United States District Court, D. Delaware
Sep 22, 1955
135 F. Supp. 358 (D. Del. 1955)


No. 1733.

September 22, 1955.

James R. Morford and Ernest S. Wilson (of Morford Bennethum), Wilmington, Del., and Thomas E. Byrne, Jr. (of Krusen, Evans Shaw), Philadelphia, Pa., for petitioners, for exoneration from or limitation of liability.

Herbert L. Cobin, Wilmington, Del., and Henry E. Howell, Jr. (of Jett, Sykes Howell), Norfolk, Va., for claimants, Hudson and Gelardos.

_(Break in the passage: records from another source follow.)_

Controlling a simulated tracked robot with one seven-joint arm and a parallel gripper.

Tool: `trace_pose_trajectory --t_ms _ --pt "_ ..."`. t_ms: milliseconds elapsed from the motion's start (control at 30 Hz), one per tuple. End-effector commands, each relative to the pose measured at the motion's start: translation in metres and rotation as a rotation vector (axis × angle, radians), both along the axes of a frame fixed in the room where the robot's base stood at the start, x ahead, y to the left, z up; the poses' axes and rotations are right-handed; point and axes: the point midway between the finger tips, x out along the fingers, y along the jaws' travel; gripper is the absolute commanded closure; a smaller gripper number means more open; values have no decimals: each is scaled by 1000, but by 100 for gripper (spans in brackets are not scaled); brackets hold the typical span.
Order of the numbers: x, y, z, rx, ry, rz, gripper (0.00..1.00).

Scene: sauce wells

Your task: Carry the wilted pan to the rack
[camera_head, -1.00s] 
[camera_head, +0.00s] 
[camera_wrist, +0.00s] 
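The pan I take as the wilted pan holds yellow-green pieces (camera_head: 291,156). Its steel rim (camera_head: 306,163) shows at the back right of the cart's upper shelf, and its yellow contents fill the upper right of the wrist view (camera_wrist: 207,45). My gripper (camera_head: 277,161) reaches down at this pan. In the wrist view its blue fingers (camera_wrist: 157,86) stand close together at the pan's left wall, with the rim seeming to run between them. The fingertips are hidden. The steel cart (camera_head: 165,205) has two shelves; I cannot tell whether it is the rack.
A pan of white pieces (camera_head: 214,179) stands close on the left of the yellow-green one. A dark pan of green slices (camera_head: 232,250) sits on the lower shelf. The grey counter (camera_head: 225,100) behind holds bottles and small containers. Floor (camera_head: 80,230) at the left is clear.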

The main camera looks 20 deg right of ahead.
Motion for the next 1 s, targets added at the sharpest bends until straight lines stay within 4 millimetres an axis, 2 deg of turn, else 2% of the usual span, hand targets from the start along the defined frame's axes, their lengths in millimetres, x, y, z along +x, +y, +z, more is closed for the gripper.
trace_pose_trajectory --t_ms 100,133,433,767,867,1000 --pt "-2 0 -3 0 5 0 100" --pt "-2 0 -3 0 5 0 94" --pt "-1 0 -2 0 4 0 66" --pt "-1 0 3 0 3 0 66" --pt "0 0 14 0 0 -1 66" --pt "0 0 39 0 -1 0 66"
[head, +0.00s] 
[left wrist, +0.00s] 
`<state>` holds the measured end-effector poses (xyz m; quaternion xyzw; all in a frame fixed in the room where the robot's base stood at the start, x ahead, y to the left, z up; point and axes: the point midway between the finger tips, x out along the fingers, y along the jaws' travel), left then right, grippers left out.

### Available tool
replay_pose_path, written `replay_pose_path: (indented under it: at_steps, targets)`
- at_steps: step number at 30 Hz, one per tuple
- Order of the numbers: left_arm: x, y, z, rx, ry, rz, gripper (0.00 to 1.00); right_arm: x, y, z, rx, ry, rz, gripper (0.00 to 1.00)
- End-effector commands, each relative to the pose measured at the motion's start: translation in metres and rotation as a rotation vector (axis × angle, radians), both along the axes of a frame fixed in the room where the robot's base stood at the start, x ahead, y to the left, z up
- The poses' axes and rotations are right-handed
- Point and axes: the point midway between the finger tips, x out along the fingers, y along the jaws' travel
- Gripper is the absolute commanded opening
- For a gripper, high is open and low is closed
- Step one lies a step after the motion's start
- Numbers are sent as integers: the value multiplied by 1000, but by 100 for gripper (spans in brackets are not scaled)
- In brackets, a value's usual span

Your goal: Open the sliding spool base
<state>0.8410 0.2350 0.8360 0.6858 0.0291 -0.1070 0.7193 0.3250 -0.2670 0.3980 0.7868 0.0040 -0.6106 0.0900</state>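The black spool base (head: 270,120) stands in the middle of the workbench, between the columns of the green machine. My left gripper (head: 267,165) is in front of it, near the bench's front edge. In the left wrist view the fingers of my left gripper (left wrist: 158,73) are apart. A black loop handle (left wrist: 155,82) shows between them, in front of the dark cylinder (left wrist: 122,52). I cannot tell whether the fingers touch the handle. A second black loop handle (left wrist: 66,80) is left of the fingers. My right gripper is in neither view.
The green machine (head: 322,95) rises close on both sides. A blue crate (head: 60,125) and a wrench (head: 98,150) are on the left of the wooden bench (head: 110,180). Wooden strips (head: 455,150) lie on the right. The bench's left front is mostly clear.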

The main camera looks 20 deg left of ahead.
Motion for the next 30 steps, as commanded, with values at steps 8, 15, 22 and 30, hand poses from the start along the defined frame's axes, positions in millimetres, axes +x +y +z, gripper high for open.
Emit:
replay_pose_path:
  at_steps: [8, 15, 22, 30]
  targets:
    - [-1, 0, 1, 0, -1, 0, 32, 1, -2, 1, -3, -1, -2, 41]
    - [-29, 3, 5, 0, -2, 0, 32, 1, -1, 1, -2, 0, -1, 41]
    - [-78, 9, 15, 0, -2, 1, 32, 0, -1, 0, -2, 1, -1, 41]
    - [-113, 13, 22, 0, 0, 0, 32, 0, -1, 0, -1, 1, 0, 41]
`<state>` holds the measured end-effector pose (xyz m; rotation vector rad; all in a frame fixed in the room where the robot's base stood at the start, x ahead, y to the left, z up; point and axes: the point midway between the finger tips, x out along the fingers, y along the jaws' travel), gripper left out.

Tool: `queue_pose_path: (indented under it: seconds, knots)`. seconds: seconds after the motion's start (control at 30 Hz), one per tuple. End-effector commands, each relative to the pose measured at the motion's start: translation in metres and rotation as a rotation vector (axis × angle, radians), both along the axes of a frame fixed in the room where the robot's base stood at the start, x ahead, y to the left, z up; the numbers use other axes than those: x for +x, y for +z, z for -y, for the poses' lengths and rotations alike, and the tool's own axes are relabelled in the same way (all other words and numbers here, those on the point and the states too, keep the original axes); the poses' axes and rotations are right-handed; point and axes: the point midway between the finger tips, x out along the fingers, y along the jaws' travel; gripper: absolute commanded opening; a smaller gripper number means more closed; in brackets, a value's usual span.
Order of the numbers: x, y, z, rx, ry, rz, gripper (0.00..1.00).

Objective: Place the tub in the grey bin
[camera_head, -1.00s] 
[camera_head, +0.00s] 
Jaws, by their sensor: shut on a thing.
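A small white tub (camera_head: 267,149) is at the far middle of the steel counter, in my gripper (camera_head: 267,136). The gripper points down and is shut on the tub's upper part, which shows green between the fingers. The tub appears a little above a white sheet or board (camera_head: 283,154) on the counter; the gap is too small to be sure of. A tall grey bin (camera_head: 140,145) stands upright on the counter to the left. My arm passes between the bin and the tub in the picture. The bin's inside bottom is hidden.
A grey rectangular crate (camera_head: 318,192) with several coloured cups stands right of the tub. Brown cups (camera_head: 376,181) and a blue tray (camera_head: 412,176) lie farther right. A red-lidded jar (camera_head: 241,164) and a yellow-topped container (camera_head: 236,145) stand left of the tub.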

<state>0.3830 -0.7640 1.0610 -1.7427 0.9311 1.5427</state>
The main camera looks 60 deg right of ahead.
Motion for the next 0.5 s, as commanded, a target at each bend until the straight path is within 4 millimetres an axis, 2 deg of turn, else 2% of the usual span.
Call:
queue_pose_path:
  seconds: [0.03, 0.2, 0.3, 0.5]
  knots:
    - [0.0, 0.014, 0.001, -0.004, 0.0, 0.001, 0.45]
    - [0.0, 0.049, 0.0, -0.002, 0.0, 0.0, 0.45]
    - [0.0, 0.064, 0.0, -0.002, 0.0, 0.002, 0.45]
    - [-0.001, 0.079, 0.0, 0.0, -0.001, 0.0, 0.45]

The present questions grow out of proceedings in Admiralty. The steamship Southern Districts on December 2, 1954 left Freeport, Louisiana, bound for Bucksport, Maine, where she was due to arrive on December 10. The vessel never arrived and after elaborate search and investigation, no traces have been found. Subsequently, limitation of liability proceedings were filed by the owner under 46 U.S.C.A. § 185 et seq., and questions arising from a motion to dismiss those proceedings were discussed in an opinion reported in D.C., 132 F. Supp. 316. Pursuant to the limitation of liability proceedings, and the injunctive process against separate and individual suits therein embraced, a number of answers to said petition have been made and separate claims have been filed in the proceedings. Of these claims it is now necessary to consider but two.

(a) A claim was filed on behalf of the widow and two minor children, sole dependents, by Corinne L. Hudson, administratrix of the estate of Dwight L. Hudson, a mate of said vessel, and damages were claimed in the amount of $250,000.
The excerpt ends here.